I’m so glad I risked rejection and crashed anyway! It was that night I got to know inspiring women and kindred spirits like Carey, Kristin, Ginger, and Krista.
Jumping on a plane to South Carolina to attend a conference with 400 women I’d never met before, took effort. It was scary and uncomfortable and I’m so glad I did it!
Do you find it intimidating to seek out new friendships?
If you haven’t figured it out by now—I do! But I’ve also learned the reward is much greater than the risk.
Dear friend, I pray that you will treasure the friendships God has planted into your life but not be afraid to load your quiver with arrows of vulnerability and hunt for new ones!
A few practical tips for friend hunting:
1. Ask God to hunt with you
God cares deeply about your playmates. He desires His children to be surrounded by a supportive, life-giving community. (See Proverbs 13:20, 27:5-6, and 27:17.) So, invite Him in as you bravely seek new relationships and continue to grow old ones! Your friendships are never too small (or too big) for the Lord to be intimately involved in.
2. Forgo the camouflage
The best friendships are formed when we are courageous enough to be ourselves. When hunting for new friends, it’s best to take off the façade of perfectionism and dress in humble authenticity.
As the Velveteen Rabbit said, “Once you are real, you can’t be ugly except to those who don’t understand.”
3. Take risks
Is there a woman at church/work/the gym whom you’d love to get to know? Ask her to coffee!
Are are thinking, She’s too important/busy/popular or Why would she want to be friends with me?
Take a risk—ask her anyway! (She’s probably thinking the exact same thing about you!)

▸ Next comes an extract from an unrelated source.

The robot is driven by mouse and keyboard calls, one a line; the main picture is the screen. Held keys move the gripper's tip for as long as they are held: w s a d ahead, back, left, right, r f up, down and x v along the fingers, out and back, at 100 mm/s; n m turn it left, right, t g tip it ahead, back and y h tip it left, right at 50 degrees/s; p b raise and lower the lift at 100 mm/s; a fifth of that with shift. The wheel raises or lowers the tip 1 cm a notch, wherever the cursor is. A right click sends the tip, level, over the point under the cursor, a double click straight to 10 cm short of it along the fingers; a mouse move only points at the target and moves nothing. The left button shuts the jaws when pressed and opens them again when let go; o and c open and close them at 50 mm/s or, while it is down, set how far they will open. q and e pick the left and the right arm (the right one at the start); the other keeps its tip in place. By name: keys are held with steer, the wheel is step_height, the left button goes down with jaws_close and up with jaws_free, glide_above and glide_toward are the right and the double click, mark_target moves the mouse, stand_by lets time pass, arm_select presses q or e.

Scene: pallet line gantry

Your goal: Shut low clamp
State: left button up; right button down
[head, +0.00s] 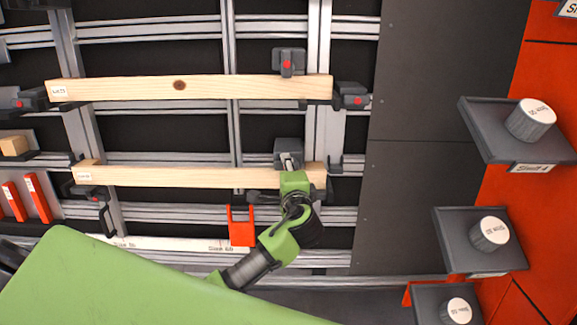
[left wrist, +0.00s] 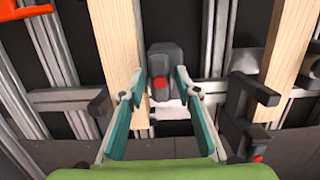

Some of my favorite friendships were born from an out-of-the-blue email or text to someone I wasn’t sure would respond:
- Two years ago I read about the COO of a Fortune 500 company and founder of 4word Women in a magazine. A shot in the dark, I sent her an email to see if she would meet me for coffee. Today Diane is a dear friend and invaluable mentor!
- Once, my boss met a passionate worship leader on a plane and suggested I reach out to her. He thought we might enjoy meeting one another. So, I drove across town to meet a stranger for iced tea. Today, Julie is one of my best friends in Dallas and an amazing ministry partner!
- And a few years ago, I learned about a woman from Minneapolis who shares my passion for discipleship. I was nervous, but I called her. Today, Stephanie is like a sister. Since that phone call, we’ve visited one another’s hometowns (multiple times) and have made tons of memories.
What risk will you take to connect with a new friend this week?
It will be uncomfortable, but I promise you won’t regret it!
Amy Tilson says
July 14, 2015 at 10:21 amMorgan, what a blessing and challenge this is for me today. I am a extrovert by nature, but living in a place where the soil is a little harder and the planted friendships are rare. Thanks for the encouragement to step out. I have some wonderful hunted friendships here and I need to just be working more if I want them to flourish or add others. Thank you!!
MorganEseke says
July 14, 2015 at 10:06 pmThanks, Amy! Praying for courage as you seek out new friendships where you live! Hope to see you again at Allume this year!
Brenda says
July 18, 2015 at 11:36 amWhat a timely post – thank you! Sometimes I get weary of reaching out but that is how God has gifted me and it’s crucial that I continue to walk this path, trusting in Him.